Wet geurhinder en veehouderij

De Wet geurhinder en veehouderij (Wgv) bevat een beoordelingskader voor geurhinder van veehouderijen die vergunningplichtig zijn op basis van de Wet milieubeheer (Wm).

Onderzoek en conclusies

Voorliggend bestemmingsplan maakt geen nieuwe geurgevoelige functies mogelijk. Op het vlak van geurhinder zijn geen belemmeringen aanwezig. Het aspect geurhinder staat de uitvoering van het bestemmingsplan niet in de weg.

5.1.7 Spuitzone

Kader

Er gelden in Nederland geen wettelijke bepalingen over minimaal aan te houden afstanden tussen gronden waarop gewassen in de open lucht worden geteeld en nabij gelegen, voor gewasbeschermingsmiddelen gevoelige objecten, zoals woningen met tuinen.

Vanwege mogelijk vrijkomende drift (verwaaiing van spuitvloeistof) bij het bespuiten van fruitbomen wordt in de bestemmingsplanpraktijk een vuistregel gehanteerd om een afstand

(23)

van 50 meter aan te houden tussen een fruitboomgaard en een gevoelige bestemming. Dit is een in de praktijk gegroeide vuistregel.

Onderzoek en conclusie

Gevoelige functies zijn plaatsen waar regelmatig en voor een groot gedeelte van de dag mensen verblijven of samenkomen. Een woning met tuin wordt als zodanig aangemerkt. Het puttenveld is geen gevoelige functie voor gewasbeschermingsmiddelen.

Het aspect spuitzones staat de uitvoering van het bestemmingsplan niet in de weg.

5.1.8 Kabels en leidingen

In het plangebied zijn geen leidingen gelegen waardoor vervoer van gevaarlijke stoffen plaatsvindt.

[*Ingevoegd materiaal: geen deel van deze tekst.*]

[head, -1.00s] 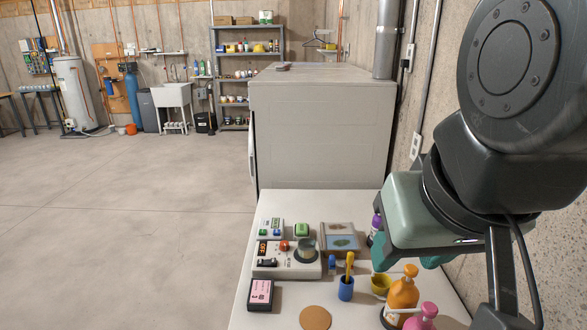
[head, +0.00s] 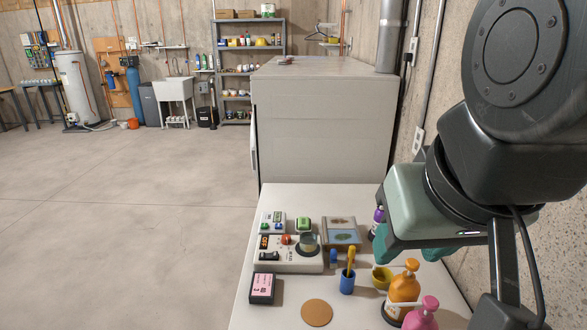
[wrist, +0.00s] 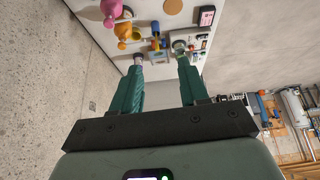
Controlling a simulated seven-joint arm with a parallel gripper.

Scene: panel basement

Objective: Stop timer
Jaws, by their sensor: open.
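A small white unit with a pale display and blue and green buttons (head: 272,222) lies at the far left of the table; it may be the timer, but its display is too small to read. In front of it is a white hot-plate unit (head: 287,262) with an orange-lit display, a red knob and a round vessel. My gripper (head: 411,256) is open and empty, above the right side of the table. Its teal fingers also show in the wrist view (wrist: 160,64), spread apart, with the table objects beyond them.
The white table (head: 240,300) also holds a green item (head: 303,224), a tray (head: 341,236), a blue cup (head: 347,284), a yellow cup (head: 382,278), orange (head: 403,290) and pink (head: 422,316) bottles, a purple bottle (head: 378,222), a pink-labelled box (head: 262,288) and a brown disc (head: 317,312).

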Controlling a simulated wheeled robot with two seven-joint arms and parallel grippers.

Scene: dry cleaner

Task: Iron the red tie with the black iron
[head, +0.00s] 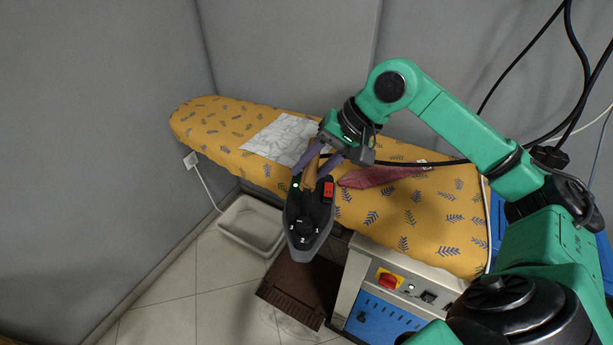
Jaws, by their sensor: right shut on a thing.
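The black iron (308,235) has a wooden handle, a dial and a red switch. My right gripper (318,165) is shut on the iron's handle. The iron is over the front edge of the ironing board (430,215), its nose pointing toward me; I cannot tell whether it touches the board. The red tie (380,176) lies on the yellow patterned board, just right of the iron, and its left part is close to the gripper. My left gripper is not in view.
A white cloth (283,138) lies on the board to the left. A white tray (250,226) and a brown stand (305,288) are below. A blue and white machine (385,312) with a red switch stands under the board. Black cables hang at right; one crosses the board to the iron.

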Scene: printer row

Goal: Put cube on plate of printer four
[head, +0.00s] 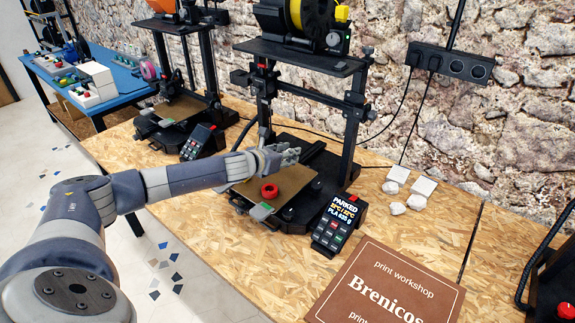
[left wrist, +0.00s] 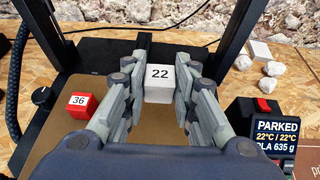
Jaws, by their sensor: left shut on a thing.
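My left gripper (head: 288,155) is over the brown plate (head: 297,179) of the middle printer and points toward its back. In the left wrist view its two fingers (left wrist: 160,92) are shut on a white cube (left wrist: 160,83) marked 22. The cube is hard to make out in the head view. My right gripper is not in view.
The printer's frame posts (head: 354,135) flank the plate. Its display (head: 342,212) reads PARKED, PLA 635 g. Another printer (head: 178,105) stands to the left. White lumps and blocks (head: 397,174) and a brown sign (head: 385,285) lie on the table to the right.

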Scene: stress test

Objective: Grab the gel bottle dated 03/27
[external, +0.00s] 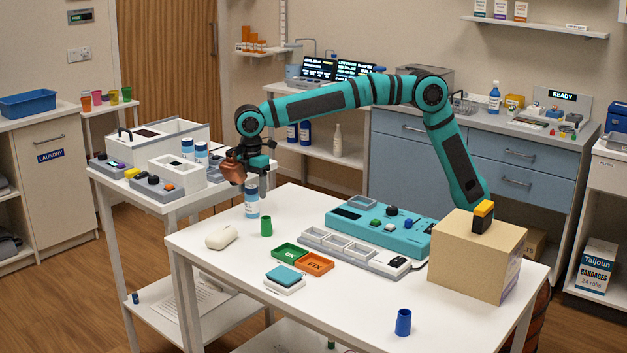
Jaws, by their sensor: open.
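A white and blue bottle (251,208) with a label partly reading "EL" stands upright at the left end of the white table (210,270). My gripper (253,187) is open and points down right over this bottle, with its fingertips at the bottle's top. I cannot tell whether the fingers touch it. Two similar bottles, one on the left (187,148) and one on the right (201,153), stand on the side table behind. No date is readable on any bottle.
A green cup (266,226) stands close beside the bottle, and a pale rounded object (221,236) lies in front. Green and orange trays (313,263), a teal device (380,229), a cardboard box (478,254) and a blue cup (403,322) occupy the rest.

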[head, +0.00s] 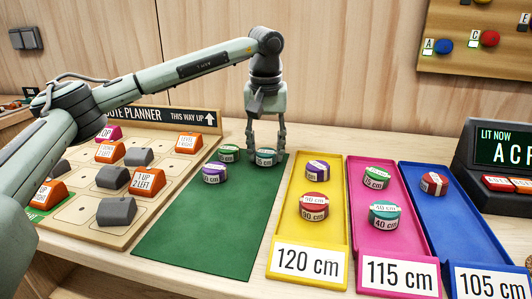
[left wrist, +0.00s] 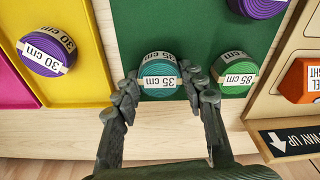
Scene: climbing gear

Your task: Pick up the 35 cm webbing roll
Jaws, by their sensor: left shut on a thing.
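The 35 cm webbing roll (head: 265,157) is teal-green with a white label and sits at the far right corner of the green mat (head: 200,235). In the left wrist view the roll (left wrist: 160,69) shows its "35 cm" label between the two fingers. My left gripper (head: 266,150) reaches straight down over it, with a finger on each side, shut on the roll. It also shows in the left wrist view (left wrist: 160,90). The roll appears to rest on the mat still; any gap beneath it cannot be seen. My right gripper is not in view.
A green 85 cm roll (left wrist: 235,72) stands close beside the held roll, with a purple roll (head: 214,173) nearer. Yellow (head: 292,235), magenta (head: 385,242) and blue (head: 470,245) trays with rolls lie to the right. The route planner board (head: 125,220) is at left. The mat's near part is clear.

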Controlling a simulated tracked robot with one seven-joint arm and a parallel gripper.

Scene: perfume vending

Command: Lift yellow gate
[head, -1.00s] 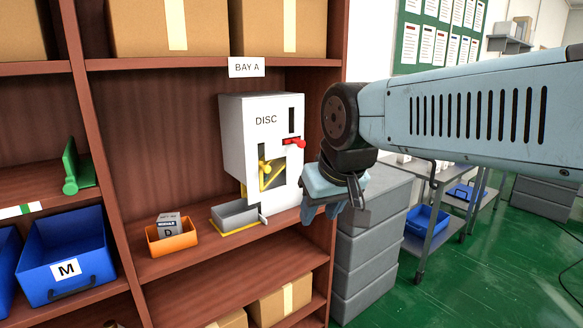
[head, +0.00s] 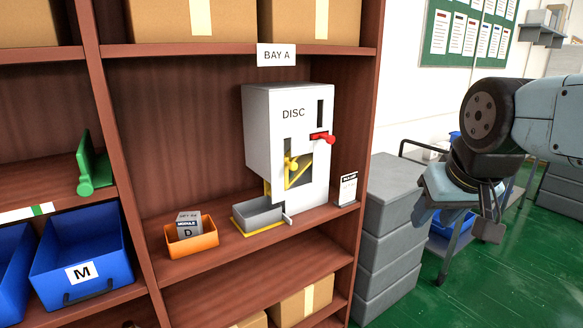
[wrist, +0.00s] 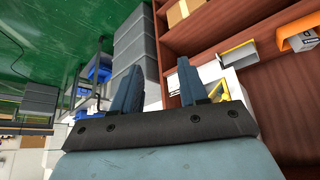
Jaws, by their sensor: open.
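The white DISC dispenser (head: 262,140) stands upright on the bay shelf in the head view. Its yellow gate (head: 294,168) sits in the opening on the front face, with a yellow knob at its left. A red lever (head: 322,137) sticks out higher on the front. A grey tray (head: 259,214) on a yellow base lies at the dispenser's foot. My gripper (head: 462,215) is open and empty, off to the right of the shelf and apart from the dispenser. In the wrist view my gripper (wrist: 157,85) shows two spread blue fingers; the dispenser is partly hidden behind the right finger.
An orange bin (head: 192,240) with a grey module box (head: 188,222) sits left of the tray. A small card (head: 347,188) stands right of the dispenser. The shelf's right upright (head: 365,110) and grey drawers (head: 388,240) lie between the dispenser and my gripper.

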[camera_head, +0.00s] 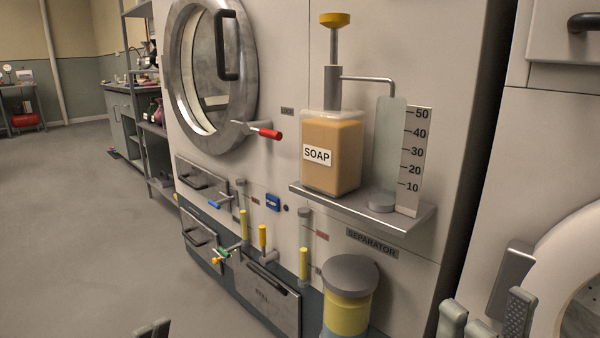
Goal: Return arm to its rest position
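My right gripper (485,312) shows at the bottom right edge. Its grey fingertips stand apart with a gap between them, and I see nothing held there. It is in front of the machine's lower right side, near a grey handle and a round white-rimmed door. My left gripper (152,329) shows only as a dark fingertip at the bottom edge, left of centre. The rest of it is out of frame, so its opening cannot be told. Both arms are otherwise out of view.
A large washing machine has a round door (250,95), a soap dispenser (333,170) on a metal shelf (410,217), and a yellow separator canister (347,308) below. Levers and drawers jut out low on its front. The grey floor (90,220) at left is clear.

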In het plangebied zijn verder geen hoogspanningsleidingen, straalpaden of telecomverbindingen gelegen. Er wordt derhalve geconcludeerd dat het aspect kabels en leidingen geen belemmering oplevert voor de uitvoering van het plan.

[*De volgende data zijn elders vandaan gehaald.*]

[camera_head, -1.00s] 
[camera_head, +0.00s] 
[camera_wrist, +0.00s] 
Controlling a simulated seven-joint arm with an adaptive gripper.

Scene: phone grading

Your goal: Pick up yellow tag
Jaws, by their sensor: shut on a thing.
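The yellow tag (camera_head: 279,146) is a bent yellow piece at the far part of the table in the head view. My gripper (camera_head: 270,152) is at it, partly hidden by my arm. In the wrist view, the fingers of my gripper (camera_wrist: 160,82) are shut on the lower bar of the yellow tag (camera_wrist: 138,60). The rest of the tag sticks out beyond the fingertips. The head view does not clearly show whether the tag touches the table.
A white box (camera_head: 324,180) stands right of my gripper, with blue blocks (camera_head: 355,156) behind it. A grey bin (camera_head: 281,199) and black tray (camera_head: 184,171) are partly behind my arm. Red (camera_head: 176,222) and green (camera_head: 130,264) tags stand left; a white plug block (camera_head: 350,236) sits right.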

5.1.9 Bedrijven en milieuzonering

Toetsingskader

Om te kunnen bepalen of de mogelijke milieubelasting van een bedrijf hoog of laag is, wordt veelal gebruikgemaakt van de Staat van Bedrijfsactiviteiten (SvB). De SvB is een lijst waarin de meest voorkomende bedrijven en bedrijfsactiviteiten zijn gerangschikt naar toenemende milieubelasting. Deze Staat is gebaseerd op de VNG-brochure 'Bedrijven en milieuzonering' (2009). Met behulp van een indeling in categorieën wordt aangegeven hoe groot de mogelijke milieubelasting van een bedrijf is.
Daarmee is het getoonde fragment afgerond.